## Objective
How many lines in the records below hold the string "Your"? Answer with the number alone.

## Information supplied
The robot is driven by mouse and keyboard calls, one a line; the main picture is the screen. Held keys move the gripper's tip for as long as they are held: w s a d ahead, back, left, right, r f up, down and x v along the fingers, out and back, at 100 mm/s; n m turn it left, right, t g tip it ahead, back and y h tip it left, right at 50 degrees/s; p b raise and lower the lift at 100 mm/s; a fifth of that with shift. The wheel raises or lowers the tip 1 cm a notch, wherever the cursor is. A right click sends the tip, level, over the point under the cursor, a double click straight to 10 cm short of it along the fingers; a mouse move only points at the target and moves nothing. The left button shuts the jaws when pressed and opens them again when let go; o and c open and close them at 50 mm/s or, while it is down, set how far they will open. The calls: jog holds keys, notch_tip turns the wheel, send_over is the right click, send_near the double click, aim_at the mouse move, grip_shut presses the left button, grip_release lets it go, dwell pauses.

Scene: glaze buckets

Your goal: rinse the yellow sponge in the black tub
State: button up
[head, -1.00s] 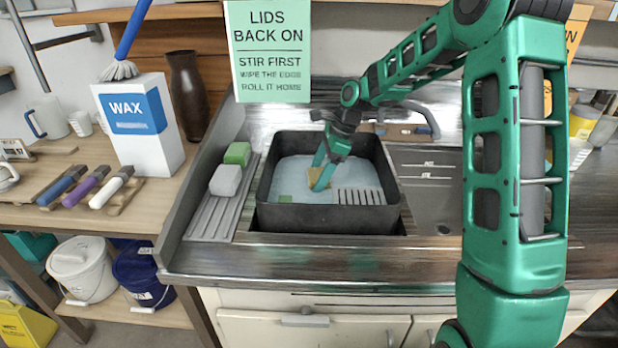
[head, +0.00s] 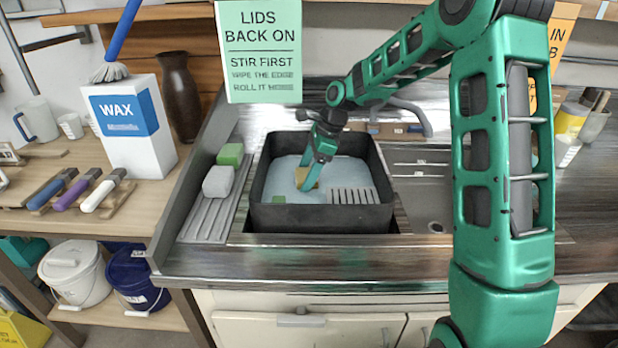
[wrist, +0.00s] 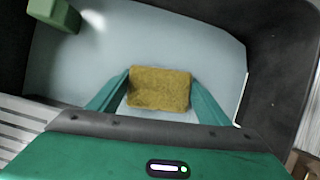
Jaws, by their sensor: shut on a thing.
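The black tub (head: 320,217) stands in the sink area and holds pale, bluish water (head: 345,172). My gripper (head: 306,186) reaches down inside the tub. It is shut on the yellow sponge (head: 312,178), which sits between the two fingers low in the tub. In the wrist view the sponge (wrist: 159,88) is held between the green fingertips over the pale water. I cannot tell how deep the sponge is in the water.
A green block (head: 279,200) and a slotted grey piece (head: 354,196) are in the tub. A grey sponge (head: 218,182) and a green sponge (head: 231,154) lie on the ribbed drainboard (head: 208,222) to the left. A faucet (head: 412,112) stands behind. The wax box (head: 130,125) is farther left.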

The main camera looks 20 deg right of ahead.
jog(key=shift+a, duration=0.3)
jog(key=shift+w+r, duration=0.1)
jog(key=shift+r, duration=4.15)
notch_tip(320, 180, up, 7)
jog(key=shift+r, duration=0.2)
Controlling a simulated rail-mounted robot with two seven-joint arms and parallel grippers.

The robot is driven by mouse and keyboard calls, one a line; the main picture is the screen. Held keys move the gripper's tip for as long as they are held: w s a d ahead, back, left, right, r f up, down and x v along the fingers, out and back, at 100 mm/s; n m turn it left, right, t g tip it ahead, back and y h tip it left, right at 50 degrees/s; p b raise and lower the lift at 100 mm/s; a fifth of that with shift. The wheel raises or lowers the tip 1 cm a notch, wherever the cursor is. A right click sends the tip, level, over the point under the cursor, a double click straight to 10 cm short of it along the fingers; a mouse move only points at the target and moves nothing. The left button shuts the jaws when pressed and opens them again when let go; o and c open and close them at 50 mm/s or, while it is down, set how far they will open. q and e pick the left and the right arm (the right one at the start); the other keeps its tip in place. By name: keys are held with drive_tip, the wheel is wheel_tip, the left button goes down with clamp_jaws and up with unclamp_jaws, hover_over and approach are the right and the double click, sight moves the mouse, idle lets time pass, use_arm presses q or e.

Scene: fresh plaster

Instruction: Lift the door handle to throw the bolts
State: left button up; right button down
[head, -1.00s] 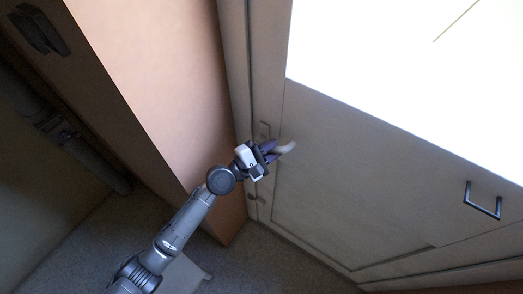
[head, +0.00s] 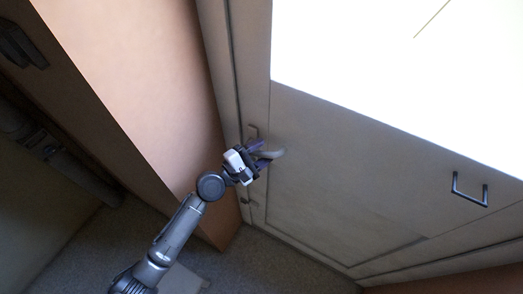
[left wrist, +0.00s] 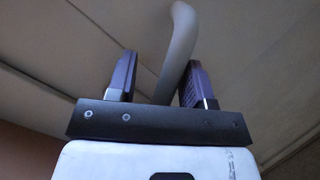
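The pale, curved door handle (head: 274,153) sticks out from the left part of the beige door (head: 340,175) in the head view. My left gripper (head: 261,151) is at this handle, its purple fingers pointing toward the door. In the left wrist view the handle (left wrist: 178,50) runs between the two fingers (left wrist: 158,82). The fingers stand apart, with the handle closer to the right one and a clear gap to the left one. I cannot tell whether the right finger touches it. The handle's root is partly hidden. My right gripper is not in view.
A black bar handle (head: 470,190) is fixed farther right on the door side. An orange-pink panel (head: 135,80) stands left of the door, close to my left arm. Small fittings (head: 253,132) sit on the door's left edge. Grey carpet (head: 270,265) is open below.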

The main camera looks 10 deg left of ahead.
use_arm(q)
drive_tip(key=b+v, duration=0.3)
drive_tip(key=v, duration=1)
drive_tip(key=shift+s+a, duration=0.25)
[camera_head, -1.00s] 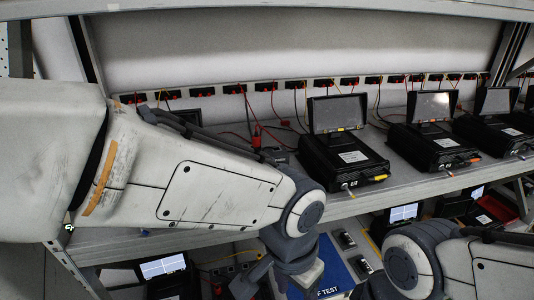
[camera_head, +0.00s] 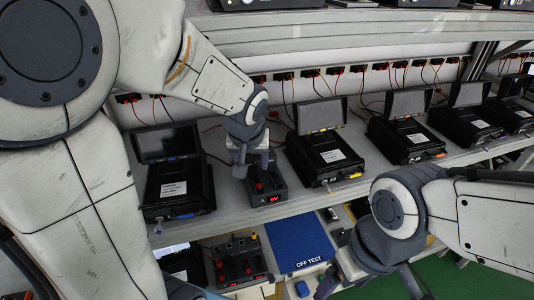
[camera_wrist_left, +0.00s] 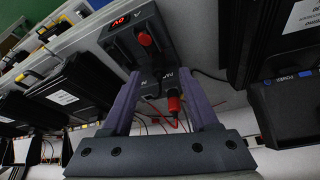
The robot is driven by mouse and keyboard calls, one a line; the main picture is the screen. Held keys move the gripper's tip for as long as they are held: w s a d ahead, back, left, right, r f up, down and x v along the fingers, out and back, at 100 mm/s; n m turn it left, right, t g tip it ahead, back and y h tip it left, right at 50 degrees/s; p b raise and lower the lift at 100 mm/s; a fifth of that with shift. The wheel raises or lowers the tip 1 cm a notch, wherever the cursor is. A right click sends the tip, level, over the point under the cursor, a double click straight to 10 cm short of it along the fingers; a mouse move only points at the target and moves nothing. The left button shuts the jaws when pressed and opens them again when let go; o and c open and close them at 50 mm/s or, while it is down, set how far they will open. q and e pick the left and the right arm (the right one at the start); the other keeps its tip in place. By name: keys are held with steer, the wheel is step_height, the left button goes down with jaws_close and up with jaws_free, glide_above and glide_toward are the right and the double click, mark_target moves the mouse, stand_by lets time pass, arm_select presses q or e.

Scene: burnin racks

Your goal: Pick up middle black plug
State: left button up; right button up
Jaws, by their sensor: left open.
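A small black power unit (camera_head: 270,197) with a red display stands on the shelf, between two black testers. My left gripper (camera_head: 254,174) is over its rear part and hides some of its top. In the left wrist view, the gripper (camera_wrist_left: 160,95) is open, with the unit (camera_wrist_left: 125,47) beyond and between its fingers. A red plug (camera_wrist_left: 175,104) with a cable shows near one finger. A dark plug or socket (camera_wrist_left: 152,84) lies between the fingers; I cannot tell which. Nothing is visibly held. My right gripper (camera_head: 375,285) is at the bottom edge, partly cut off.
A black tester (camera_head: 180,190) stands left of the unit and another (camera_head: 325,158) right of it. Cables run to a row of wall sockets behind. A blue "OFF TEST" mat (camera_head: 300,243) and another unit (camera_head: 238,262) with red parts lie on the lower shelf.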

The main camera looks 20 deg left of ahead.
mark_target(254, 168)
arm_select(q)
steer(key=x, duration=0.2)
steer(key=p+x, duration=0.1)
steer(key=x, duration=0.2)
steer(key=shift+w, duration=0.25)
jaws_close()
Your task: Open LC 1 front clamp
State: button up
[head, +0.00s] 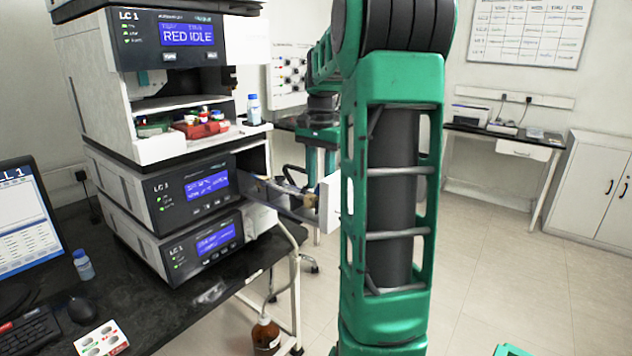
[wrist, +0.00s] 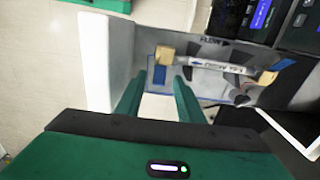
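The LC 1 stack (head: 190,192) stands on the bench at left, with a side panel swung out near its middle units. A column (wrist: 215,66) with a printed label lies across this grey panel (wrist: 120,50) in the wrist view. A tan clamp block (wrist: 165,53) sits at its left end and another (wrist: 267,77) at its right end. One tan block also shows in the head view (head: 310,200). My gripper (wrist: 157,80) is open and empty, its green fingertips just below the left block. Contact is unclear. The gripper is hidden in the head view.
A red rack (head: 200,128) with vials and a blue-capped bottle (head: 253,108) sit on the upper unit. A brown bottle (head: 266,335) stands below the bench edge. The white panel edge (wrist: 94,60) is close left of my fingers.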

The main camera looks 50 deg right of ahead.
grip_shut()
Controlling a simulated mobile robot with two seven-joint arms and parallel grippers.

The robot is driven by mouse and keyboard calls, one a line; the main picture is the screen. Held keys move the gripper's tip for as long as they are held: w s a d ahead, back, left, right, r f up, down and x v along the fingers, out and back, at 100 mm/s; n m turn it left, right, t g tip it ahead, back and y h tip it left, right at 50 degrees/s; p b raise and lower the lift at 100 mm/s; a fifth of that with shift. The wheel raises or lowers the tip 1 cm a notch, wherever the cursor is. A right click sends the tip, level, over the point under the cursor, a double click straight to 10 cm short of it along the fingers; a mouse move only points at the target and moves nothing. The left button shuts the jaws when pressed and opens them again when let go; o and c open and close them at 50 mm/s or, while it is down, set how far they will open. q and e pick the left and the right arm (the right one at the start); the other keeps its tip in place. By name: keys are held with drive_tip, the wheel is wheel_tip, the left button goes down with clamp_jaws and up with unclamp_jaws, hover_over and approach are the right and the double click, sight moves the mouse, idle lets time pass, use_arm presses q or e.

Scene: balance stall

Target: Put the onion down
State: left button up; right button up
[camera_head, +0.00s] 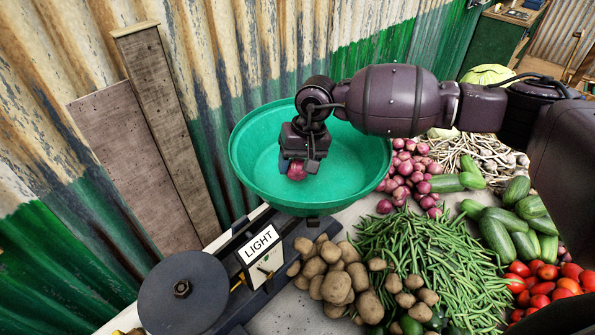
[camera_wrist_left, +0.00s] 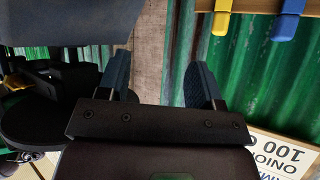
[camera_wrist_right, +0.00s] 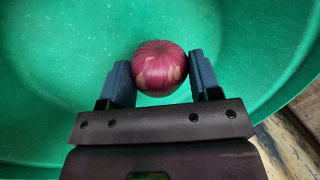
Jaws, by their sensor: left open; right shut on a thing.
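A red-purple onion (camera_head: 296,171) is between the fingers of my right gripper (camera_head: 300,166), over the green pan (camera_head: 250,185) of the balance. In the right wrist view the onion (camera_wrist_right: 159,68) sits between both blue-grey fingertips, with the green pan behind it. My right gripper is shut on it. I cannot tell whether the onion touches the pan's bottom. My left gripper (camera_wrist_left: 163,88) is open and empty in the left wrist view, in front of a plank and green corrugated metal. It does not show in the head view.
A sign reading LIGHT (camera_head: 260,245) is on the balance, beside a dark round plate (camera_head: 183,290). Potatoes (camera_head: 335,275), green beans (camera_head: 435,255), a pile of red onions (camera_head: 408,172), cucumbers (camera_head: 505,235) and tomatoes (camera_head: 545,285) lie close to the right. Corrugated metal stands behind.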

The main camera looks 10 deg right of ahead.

## Answer for the task
3